Pourtant, il n'est pas sûr qu'Amazon joue dans la même catégorie. En réalité, il s'agit plutôt d'une société commerciale hybride entre le numérique et le physique. Pour bien le comprendre, il est utile de faire un détour par l'évolution de son chiffre d'affaires et de son bénéfice.

CA-Amazon.png Source : Bilans annuels

On y constate d'évidence une évolution radicalement différente entre le volume des ventes qui s'envole de plus en plus rapidement et le bénéfice, plus capicieux et bien modeste. Il semble que l'année 2011 ait encore accentué la tendance : son bénéfice aurait baissé alors que les ventes auraient encore grandement augmenté grâce en particulier à une politique commerciale agressive sur les prix du Kindle, puis le lancement du Kindle Fire. Voici déjà une première différence avec les trois premiers du tableau dont les chiffres d'affaires et les bénéfices sont conséquents.

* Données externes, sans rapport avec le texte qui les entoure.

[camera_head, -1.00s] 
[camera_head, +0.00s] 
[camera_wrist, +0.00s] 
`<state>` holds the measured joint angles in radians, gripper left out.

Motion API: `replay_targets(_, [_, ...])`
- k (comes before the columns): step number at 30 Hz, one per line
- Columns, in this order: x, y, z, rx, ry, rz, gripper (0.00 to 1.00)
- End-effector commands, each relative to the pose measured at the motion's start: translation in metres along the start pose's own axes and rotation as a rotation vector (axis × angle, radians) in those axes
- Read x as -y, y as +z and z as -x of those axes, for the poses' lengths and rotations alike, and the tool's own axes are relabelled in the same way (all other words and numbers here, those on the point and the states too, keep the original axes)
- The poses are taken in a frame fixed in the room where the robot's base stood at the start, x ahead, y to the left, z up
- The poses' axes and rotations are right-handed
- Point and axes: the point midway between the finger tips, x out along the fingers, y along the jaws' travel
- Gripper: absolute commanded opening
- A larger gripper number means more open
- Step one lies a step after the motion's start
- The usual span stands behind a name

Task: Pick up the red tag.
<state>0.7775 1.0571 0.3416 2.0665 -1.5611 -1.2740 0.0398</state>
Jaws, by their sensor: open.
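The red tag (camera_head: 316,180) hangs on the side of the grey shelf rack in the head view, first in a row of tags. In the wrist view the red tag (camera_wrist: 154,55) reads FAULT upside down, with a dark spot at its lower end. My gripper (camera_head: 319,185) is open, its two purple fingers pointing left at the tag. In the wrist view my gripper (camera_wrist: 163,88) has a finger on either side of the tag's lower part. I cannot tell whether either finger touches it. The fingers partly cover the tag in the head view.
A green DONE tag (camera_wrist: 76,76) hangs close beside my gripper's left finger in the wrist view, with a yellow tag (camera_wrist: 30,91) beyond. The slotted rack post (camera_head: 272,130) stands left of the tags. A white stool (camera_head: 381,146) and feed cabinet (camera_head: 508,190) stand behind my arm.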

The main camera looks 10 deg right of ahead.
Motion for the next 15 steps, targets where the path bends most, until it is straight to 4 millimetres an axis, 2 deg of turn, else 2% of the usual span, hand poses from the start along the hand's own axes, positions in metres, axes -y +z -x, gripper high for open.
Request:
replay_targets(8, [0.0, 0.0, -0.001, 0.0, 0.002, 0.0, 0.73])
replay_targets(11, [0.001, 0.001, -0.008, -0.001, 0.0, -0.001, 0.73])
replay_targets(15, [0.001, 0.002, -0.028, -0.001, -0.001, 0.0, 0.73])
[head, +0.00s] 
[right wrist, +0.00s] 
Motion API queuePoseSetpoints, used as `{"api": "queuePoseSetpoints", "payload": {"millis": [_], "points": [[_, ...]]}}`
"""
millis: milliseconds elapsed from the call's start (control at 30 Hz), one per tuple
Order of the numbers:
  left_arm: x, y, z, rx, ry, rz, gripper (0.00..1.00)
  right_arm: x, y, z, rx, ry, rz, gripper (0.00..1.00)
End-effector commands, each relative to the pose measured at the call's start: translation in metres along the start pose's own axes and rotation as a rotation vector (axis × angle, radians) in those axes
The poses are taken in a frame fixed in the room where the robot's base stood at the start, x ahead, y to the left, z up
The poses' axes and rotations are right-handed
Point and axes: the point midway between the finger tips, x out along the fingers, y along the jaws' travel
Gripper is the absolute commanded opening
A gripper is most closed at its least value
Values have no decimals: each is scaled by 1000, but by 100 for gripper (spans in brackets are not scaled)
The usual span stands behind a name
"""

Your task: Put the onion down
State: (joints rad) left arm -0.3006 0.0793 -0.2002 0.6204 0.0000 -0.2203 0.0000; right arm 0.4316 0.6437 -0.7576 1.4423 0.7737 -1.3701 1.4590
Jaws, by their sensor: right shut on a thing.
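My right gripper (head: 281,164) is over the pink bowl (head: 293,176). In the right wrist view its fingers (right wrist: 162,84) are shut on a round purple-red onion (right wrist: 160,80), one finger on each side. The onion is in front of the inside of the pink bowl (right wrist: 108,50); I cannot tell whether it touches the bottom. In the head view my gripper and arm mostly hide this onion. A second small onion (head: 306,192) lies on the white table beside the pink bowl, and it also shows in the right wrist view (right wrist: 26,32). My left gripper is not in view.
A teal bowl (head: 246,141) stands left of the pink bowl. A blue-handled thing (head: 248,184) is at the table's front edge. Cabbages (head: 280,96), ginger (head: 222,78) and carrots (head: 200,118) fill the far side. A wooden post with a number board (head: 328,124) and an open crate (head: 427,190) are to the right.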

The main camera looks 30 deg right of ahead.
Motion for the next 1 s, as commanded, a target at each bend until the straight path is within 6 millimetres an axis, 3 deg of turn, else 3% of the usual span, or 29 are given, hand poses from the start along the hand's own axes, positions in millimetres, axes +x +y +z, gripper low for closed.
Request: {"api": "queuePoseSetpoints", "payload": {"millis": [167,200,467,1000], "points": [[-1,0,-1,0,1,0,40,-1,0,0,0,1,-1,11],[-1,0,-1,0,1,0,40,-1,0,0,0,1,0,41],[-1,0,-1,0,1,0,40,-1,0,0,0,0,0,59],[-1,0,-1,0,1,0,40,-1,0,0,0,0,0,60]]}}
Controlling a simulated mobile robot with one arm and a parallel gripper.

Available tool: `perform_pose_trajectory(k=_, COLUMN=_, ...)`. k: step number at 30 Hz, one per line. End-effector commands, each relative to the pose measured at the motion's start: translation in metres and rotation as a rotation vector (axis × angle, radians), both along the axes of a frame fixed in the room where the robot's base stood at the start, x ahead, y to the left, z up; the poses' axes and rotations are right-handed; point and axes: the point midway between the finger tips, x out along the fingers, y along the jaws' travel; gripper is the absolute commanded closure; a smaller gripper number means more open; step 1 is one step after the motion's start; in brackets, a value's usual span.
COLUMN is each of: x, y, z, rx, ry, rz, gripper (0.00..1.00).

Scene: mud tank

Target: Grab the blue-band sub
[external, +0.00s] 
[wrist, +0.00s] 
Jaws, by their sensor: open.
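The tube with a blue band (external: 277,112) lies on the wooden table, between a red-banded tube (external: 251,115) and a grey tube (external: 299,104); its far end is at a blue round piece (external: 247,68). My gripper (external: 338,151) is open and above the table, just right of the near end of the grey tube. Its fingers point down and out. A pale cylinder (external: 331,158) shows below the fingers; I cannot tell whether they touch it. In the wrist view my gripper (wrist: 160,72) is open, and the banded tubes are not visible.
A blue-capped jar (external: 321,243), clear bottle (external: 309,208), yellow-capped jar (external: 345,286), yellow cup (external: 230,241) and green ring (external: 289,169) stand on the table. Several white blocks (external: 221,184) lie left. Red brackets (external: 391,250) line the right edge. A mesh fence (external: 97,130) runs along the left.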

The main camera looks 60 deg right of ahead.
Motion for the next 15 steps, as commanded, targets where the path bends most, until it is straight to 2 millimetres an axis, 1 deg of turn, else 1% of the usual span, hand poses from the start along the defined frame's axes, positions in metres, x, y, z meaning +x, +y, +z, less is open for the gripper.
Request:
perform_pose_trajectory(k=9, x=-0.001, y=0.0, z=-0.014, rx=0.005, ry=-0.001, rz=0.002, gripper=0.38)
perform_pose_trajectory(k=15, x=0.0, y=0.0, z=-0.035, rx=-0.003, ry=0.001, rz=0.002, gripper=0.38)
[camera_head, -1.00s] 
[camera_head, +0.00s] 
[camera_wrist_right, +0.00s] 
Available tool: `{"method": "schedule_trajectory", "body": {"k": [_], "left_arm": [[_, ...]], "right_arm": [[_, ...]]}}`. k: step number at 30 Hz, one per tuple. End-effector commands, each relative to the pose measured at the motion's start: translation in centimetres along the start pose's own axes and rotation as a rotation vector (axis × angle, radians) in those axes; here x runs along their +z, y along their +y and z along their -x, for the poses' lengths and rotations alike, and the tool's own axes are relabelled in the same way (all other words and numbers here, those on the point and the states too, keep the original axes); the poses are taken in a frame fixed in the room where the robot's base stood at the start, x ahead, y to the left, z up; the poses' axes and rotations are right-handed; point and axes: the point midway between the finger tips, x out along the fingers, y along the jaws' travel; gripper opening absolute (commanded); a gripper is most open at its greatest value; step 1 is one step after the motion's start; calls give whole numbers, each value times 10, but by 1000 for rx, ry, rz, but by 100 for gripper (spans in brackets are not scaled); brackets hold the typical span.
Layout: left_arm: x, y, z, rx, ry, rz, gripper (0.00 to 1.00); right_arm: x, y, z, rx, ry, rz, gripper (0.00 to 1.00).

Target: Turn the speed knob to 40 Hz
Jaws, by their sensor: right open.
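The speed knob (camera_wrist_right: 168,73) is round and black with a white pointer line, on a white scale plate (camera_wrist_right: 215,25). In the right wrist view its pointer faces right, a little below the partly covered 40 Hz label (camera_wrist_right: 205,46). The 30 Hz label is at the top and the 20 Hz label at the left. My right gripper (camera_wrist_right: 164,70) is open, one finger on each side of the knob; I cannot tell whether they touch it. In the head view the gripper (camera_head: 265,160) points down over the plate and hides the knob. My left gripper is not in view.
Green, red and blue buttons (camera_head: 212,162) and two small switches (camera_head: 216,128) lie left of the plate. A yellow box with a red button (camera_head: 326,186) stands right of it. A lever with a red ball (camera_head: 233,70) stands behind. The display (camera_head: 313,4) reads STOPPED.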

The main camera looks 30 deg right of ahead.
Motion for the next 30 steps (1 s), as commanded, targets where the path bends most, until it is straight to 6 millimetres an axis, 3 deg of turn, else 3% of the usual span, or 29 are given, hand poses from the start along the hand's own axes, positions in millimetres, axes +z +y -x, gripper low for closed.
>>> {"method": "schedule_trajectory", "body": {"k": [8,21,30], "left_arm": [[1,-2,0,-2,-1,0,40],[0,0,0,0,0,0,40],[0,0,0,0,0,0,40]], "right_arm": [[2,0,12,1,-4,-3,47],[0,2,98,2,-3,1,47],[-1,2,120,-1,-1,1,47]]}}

Pour comprendre cette stratégie, car cette évolution structurelle est voulue et non subie, il ne faut pas raisonner à court terme, comme l'indique bien un observateur du Daily Finance. Selon lui, la firme aurait même mis en place en 2011 son programme pour les dix ans à venir. Amazon serait définitivement un hybride entre (trad. JMS) :

  • WalMart, un supermarché dominant, mais en ligne...
  • Cotsco, au travers un continuum de ventes liées par Amazon Prime, qui lui fournit un flux de revenus annuels...
  • Apple en proposant un matériel qui est intégré verticalement avec les logiciels verrouillés.

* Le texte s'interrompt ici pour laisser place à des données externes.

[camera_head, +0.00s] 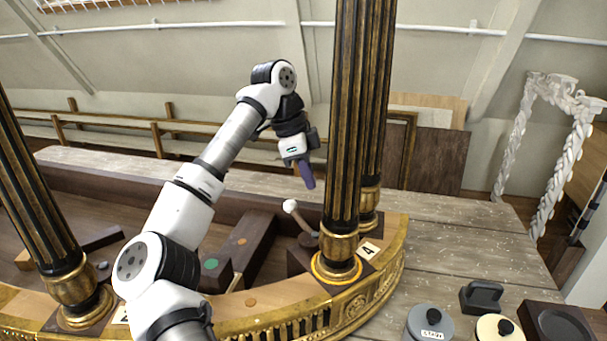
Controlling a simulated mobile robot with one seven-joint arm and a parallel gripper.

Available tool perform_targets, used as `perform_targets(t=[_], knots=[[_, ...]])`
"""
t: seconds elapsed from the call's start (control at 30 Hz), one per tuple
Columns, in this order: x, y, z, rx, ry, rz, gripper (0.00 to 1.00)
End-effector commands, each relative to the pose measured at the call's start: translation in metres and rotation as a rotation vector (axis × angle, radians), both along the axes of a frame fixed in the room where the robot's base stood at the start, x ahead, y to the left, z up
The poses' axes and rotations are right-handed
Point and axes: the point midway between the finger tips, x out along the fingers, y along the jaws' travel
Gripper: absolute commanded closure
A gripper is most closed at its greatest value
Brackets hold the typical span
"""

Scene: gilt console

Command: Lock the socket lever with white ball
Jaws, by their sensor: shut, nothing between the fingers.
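The socket lever (301,222) stands tilted on the console, just left of the black-and-gold column marked 4. Its white ball (290,206) is at the upper left end, and its lower end meets a dark block beside the column foot. My gripper (308,184) is shut and empty, pointing down. In the picture it is a little above and right of the white ball, with a visible gap between them. How far apart they are in depth I cannot tell.
Column 4 (345,130) rises close to the right of my gripper. Another column (38,190) stands at the left. A dark beam (247,250) lies left of the lever. A lidded grey canister (430,322) and a dark handled block (482,298) sit at the lower right.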

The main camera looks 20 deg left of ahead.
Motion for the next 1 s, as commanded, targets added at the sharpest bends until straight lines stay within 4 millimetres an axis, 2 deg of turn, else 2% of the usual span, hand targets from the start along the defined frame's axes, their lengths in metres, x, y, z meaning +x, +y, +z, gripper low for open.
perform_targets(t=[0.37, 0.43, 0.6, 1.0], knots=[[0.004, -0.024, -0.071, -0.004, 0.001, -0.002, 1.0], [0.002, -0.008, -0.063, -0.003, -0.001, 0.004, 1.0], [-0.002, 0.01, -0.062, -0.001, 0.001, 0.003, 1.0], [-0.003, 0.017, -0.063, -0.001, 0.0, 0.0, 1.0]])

Cotsco est une chaîne de magasins réservés aux détenteurs d'une carte de membre offrant toute une série d'avantages commerciaux. Actuellement Amazon perdrait 11 $ par adhérent annuel à son programme Prime qui est pourtant un énorme succès public (ici). Le parallèle avec Apple vient évidemment de la comparaison et la concurrence entre l'Ipad et le Kindle et leur écosystème. Pourtant le parallèle a aussi quelques limites. Dans le couple indissociable contenant/contenu, la priorité d'''Apple'' est sur le premier terme, tandis que celle d'Amazon est sur le second.

Ainsi, Amazon est bien une firme hybride et non un pure player, comme les autres participants au club des Big Five. Mieux, contrairement aux autres, Amazon n'a pas construit son succès sur une technologie en rupture avec l'existant, mais bien par une stratégie marketing classique, utilisant au mieux les spécificités du numérique.

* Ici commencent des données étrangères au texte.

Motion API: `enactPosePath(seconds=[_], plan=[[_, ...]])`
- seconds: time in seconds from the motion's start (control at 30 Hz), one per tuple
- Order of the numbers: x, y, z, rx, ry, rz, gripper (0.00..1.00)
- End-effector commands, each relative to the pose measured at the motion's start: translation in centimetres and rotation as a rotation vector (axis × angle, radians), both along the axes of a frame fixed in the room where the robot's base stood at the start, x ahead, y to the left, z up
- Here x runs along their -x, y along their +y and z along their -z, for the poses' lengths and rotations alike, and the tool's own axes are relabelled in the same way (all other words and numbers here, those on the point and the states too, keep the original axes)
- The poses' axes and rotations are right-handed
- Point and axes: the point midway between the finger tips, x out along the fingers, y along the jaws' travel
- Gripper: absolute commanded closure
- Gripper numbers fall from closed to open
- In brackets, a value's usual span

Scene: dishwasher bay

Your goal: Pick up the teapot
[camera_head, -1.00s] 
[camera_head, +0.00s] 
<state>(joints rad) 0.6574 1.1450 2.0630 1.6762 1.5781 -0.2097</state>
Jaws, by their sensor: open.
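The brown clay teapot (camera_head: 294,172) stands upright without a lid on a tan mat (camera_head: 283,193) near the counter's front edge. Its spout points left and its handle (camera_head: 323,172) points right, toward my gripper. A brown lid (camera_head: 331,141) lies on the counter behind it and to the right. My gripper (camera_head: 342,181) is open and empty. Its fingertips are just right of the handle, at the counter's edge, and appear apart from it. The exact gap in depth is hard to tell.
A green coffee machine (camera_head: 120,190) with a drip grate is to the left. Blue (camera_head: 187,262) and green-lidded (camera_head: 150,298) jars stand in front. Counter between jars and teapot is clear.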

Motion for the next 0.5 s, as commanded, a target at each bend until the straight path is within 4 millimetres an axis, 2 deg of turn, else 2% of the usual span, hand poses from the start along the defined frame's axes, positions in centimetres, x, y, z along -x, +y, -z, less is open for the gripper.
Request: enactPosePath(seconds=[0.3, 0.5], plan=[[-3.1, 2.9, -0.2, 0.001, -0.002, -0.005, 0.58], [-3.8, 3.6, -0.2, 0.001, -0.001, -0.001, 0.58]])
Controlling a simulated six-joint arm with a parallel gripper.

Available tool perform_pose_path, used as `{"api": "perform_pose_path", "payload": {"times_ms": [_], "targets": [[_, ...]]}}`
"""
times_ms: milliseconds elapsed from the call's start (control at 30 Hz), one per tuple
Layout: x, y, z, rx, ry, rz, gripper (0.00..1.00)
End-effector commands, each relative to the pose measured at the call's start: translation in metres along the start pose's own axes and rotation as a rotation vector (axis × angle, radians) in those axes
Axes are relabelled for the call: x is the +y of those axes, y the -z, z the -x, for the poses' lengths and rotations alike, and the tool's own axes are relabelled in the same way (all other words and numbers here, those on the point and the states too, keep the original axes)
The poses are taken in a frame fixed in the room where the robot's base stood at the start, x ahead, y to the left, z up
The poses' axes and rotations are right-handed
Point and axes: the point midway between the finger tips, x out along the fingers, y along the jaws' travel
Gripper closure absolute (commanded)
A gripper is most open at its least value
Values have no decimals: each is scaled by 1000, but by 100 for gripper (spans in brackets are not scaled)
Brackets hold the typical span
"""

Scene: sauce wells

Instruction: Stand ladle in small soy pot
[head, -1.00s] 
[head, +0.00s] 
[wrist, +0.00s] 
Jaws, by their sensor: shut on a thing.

Regardons de plus près les conséquences de cette stratégie dans son premier marché historique, le livre touché à tous les niveaux de sa production-distribution par le numérique. On y constate que l'objectif d'Amazon est de couvrir l'ensemble de la chaîne économique et non seulement le maillon final de la distribution et de la vente,

Un analyste de Forbes a fait l'inventaire des principales décisions de la firme sur les dix dernières années et le marché américain, dans un article récent au titre révélateur, Why Amazon Is The Best Strategic Player In Tech (trad. JMS) :

  1. L'achat en un clic.
  2. La livraison gratuite au delà de 25$.
  3. Le premier à proposer la commercialisation, astucieuse et pratique, mais prédatrice, de l'autopublication, à une époque (fin 90) où il était pratiquement impossible de se faire distribuer, même pour un petit éditeur.
  4. Création d'un marché du livre d'occasion qui est passé de 4% à 30% du marché total en quelques années (chiffre déjà ancien).
  5. Combat contre les imprimeurs à la demande en utilisant son modèle d'expédition en 24h comme une arme pour amener les volumes imprimés à BookSurge dans ses opérations internes.
  6. Couper l'herbe sous les pieds de Lulu, le pionnier de l'autopublication, avec l'offre Createspace, proposant aux auteurs une meilleure marge.
  7. Démarrage du programme d'affiliation (qui selon des sources non-vérifiées représenterait 40% des ventes).
  8. Rendre la publication sur Kindle ultra-simple.
  9. Proposition pour les éditeurs de droits attractifs sur le Kindle, 70% entre 2,99$ et 9,99$, difficile à refuser pour cette gamme de prix
  10. Une fois que la chaîne traditionnelle d'approvisionnement est suffisamment affaiblie pour que les éditeurs traditionnels ne soient plus très utiles, montée en puissance de la discussion directe avec les auteurs.
  11. Commencer par une expérience ebook la plus proche possible des livres traditionnels, mais pousser aussi vite que les lecteurs puissent tenir vers des formats numériques plus flexibles (blogues sur le Kindle, Kindle "single", et avec les fonctionnalités récemment annoncées, des images de bonne qualité).
  12. Pousser résolument le pion Kindle vers la reine avec le modèle de prêt de livres et la récente offre-que-vous-ne-pouvez-pas-refuser pour les éditeurs d'exclusivité sur les Kindles pendant au moins les 90 premiers jours (l'année prochaine on basculera sans doute vers une priorité ou une exclusivité pour beaucoup de petits éditeurs ; jusqu'à présent les ebooks ne sont considérés que comme un marché supplémentaire).
  13. Et pendant tout ce temps, maintenir l'expérience d'achat familière, mais en enlevant tous les obstacles pour accroitre les conversions et les ventes au cours de la même visite avec des mécanismes allant du feuilletage jusqu'aux recommandations de lectures comparables et le regroupement des recommendations.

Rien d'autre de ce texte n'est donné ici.